Wer in Sana'a auswärts etwas trinken gehen will, hat nur drei Möglichkeiten: Sheraton, Mövenpick oder den legendären „Russian Club“. Hierbei handelt es sich um die einzige Location in ganz Jemen, die man mit etwas Phantasie bzw. nach ein paar Vodka-Shots als „Nachtclub“ bezeichnen könnte. Zwei platinblonde, mürrische Russinnen schmeißen den Laden, dessen Ausstattung und Atmosphäre an eine heruntergekommene Dorfdisko erinnern. Neben den Getränkeflaschen stehen Babushkas im Regal, an der Wand hängen sowjetische Militärorden neben einer orthodoxen Ikone. Auf der mit mit ausgesuchten Geschmacklosigkeiten von Abba bis Modern Talking beschallten Tanzfläche trifft sich die kleine Leidensgemeinschaft der jungen Ausländer, die sich angesichts der hiesigen Strenge nach etwas Party sehnen...
Ganz anders die Stimmung in den beiden Luxushotels. Ein einziges Mal war ich im hauseigenen Club des Mövenpick, welcher der den klingenden Namen „Horse Shoe“ trägt (hiermit schreibe ich einen Wettbewerb um die plausibelste Erklärung für die Wahl ausgerechnet dieses Namens aus – dem glücklichen Gewinner winkt ein Drink in ebendiesem), und das hat mir schon gereicht.
Nachdem uns der Türsteher gnädig durchgewunken hatte, bot sich uns ein Anblick, der die perfekte Antithese zu jenem Land darstellte, das jenseits der Hotelpforten lag: auf der Bühne standen drei langhaarige Asiatinnen in bauchfreien Tops, Lackhotpants und hohen weißen Lederstiefeln und gaben eine Art “Sexy-Tanz-Playbackshow” zum besten... An der Bar und in den Sitzecken der pseudo-edlen, schummrigen Lokalität saßen ausschließlich Männer.
Nach der Show tauchte auf einmal eine Gruppe schwarz verhüllter Gestalten auf und steuerte direkt auf das Damen -WC zu. Ein paar Minuten später kamen weiß gepuderte, stark geschminkte Fräulein in knappen Outfits zum Vorschein...es ist immer wieder erstaunlich, wie schnell solche Verwandlungen gehen! Im Nu verteilten sie sich strategisch über Bar und Tanzfläche, und mich überkaum das ungute Gefühl, die einzige Frau im Raum zu sein, die nicht aus beruflichen Gründen hier war...

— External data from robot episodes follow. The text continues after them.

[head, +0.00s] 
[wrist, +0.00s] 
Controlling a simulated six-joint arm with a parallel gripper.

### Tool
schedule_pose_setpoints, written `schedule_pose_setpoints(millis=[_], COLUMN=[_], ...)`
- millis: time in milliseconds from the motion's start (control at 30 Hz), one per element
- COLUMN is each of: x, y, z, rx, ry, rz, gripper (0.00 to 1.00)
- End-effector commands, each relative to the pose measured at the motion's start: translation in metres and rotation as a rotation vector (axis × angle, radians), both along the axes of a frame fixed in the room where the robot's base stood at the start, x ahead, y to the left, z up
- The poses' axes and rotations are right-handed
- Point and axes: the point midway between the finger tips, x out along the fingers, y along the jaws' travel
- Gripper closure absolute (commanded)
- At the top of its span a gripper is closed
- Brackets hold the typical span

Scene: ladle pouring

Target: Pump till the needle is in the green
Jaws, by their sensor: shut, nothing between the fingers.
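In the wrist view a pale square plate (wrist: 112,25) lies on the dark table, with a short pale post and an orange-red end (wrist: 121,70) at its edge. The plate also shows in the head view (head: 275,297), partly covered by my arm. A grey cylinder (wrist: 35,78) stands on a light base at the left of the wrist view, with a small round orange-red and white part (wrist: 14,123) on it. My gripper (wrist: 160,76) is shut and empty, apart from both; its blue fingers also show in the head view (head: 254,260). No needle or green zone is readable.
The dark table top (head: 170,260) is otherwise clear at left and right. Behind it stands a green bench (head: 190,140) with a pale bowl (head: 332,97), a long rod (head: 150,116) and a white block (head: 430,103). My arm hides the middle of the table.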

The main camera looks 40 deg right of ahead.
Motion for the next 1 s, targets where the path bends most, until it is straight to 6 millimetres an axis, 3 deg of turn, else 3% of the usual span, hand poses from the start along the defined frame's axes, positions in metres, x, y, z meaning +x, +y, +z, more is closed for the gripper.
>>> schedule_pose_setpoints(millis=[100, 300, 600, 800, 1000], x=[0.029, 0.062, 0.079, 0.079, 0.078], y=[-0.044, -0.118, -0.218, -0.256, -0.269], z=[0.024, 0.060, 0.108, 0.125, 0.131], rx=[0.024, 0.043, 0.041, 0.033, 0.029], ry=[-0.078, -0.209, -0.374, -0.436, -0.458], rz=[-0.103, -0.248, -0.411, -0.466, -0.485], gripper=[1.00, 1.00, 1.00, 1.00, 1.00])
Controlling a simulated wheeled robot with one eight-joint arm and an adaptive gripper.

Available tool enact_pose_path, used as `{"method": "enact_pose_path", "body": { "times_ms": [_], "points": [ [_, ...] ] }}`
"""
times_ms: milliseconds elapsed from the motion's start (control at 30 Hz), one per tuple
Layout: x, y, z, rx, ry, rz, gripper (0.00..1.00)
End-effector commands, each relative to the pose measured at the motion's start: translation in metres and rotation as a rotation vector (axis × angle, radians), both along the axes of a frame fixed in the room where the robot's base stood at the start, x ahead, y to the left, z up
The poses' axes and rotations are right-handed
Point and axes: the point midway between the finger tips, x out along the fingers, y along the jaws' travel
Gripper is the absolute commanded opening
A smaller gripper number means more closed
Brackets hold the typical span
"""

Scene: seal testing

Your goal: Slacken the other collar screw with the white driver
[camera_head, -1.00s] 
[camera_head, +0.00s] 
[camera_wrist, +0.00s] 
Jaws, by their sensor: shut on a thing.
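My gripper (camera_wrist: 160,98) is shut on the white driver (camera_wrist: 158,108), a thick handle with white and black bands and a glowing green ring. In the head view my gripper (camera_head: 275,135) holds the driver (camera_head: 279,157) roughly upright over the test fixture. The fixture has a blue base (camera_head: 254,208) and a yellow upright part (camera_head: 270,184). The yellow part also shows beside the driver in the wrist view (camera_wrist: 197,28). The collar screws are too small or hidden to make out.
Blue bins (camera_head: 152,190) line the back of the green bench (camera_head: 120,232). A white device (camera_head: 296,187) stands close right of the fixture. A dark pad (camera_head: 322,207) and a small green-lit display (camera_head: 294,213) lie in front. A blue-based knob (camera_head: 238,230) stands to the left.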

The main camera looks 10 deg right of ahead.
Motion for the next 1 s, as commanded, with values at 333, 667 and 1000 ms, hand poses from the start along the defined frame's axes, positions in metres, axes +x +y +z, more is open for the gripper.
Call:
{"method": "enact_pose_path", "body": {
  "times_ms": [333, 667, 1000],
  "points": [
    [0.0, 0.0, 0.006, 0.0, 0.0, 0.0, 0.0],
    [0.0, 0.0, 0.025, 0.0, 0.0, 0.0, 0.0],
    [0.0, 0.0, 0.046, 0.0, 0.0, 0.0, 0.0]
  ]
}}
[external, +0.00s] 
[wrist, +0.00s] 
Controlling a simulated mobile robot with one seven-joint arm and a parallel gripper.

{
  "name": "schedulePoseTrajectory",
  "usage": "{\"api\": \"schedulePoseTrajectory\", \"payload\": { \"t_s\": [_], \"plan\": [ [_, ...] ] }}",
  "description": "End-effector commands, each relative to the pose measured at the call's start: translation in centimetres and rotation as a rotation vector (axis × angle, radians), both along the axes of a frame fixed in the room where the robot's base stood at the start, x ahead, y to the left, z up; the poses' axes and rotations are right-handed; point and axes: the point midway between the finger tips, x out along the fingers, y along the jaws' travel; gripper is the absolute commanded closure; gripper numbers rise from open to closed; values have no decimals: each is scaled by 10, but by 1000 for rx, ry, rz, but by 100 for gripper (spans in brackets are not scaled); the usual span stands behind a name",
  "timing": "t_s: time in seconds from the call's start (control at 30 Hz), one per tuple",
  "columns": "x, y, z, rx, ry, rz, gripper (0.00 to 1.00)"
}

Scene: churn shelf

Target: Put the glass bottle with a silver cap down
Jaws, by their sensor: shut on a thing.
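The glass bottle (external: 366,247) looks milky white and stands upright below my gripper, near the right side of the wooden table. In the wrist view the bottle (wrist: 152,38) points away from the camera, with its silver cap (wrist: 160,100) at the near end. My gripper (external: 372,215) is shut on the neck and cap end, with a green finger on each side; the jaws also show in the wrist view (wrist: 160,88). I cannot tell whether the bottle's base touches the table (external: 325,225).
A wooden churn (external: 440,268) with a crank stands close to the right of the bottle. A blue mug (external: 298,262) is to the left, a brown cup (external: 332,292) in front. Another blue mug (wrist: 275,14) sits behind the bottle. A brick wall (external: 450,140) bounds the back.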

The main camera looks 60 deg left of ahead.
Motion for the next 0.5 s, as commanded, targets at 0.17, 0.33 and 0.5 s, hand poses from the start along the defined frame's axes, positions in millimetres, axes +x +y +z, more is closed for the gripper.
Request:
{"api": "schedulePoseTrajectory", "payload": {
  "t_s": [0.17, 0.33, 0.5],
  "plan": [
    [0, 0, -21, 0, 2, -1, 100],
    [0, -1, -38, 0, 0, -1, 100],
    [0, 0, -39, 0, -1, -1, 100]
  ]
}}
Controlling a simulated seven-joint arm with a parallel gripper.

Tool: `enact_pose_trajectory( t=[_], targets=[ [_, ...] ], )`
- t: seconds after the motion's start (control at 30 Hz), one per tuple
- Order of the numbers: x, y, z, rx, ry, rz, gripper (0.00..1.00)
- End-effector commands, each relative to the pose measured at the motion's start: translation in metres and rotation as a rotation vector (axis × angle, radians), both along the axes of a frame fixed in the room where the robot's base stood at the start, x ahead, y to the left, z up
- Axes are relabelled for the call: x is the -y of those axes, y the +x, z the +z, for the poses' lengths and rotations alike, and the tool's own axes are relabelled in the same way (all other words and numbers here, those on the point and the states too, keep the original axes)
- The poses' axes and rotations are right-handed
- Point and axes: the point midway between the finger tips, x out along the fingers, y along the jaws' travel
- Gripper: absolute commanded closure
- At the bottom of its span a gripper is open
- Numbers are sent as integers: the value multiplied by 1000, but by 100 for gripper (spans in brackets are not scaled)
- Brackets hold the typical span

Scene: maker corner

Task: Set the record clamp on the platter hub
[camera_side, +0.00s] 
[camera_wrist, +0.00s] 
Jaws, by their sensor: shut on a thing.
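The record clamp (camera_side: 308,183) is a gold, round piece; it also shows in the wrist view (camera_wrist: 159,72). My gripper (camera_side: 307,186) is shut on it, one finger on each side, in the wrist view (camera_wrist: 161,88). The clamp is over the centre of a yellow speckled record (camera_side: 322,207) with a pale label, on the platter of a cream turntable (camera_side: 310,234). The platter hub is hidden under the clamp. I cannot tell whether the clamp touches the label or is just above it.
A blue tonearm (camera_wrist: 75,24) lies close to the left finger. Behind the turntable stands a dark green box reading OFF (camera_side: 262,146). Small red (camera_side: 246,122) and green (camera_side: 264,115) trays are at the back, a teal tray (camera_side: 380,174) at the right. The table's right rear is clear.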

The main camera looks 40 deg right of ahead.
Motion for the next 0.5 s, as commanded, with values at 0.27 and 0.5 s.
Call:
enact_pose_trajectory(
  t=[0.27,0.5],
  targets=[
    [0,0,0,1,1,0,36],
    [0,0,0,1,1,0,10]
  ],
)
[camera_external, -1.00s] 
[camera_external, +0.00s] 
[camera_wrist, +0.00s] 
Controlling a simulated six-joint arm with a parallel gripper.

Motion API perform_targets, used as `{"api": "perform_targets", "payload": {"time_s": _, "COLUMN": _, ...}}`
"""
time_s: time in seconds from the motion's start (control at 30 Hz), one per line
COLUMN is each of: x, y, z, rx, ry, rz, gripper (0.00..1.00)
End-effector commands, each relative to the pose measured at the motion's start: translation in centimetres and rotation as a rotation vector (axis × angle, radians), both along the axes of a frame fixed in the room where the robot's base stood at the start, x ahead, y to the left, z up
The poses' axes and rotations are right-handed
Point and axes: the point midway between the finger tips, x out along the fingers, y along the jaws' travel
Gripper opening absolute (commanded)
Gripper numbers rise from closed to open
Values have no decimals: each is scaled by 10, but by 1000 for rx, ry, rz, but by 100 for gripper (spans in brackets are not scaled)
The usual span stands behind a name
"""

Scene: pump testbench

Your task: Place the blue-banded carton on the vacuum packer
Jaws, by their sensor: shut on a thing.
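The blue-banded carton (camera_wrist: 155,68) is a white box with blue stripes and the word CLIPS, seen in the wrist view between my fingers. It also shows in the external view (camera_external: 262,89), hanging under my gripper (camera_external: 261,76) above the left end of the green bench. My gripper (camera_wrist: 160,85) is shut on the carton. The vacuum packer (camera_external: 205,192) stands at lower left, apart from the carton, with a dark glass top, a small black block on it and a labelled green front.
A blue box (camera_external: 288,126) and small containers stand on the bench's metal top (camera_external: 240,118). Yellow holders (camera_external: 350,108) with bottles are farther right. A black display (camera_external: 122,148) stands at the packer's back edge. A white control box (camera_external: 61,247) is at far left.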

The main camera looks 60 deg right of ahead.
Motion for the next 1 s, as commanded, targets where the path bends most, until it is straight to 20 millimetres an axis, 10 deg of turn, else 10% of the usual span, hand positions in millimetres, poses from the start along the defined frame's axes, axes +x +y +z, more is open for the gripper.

Doch zurück zu den Ausländern und ihren Macken. Das teils drastische Auseinanderklaffen zwischen hiesiger Realität und Exilkultur ließ sich auch unlängst in der deutschen Botschaft beobachten, wo der Tag der deutschen Einheit nachgefeiert wurde. Die deutsche Community Sana’as und internationale Gäste taten sich an Schweinsschnitzeln, Würstchen und Bier gütlich, während eine bayrische Lederhosencombo für Schunkel-Bierzeltstimmung sorgte – gut, daß wohl kaum ein Jemenite deren deftige Texte verstand...
Einen noch krasseren Kontrast zum „normalen“ jemenitischen Alltag bot aber eine Salsa-Party, die vor ein paar Tagen im diplomatischen Club geschmissen wurde. Als die ersten Kubanerinnen in kurzen Kleidchen mit ihren abenteuerlichen Hüft- und Hinternschwüngen die Tanzfläche eroberten, waren auf einmal alle Angestellten – Köche, Kellner, Nachtwächter – zur Stelle; auf ihren Gesichtern spiegelte sich eine Mischung aus Faszination und blankem Entsetzen...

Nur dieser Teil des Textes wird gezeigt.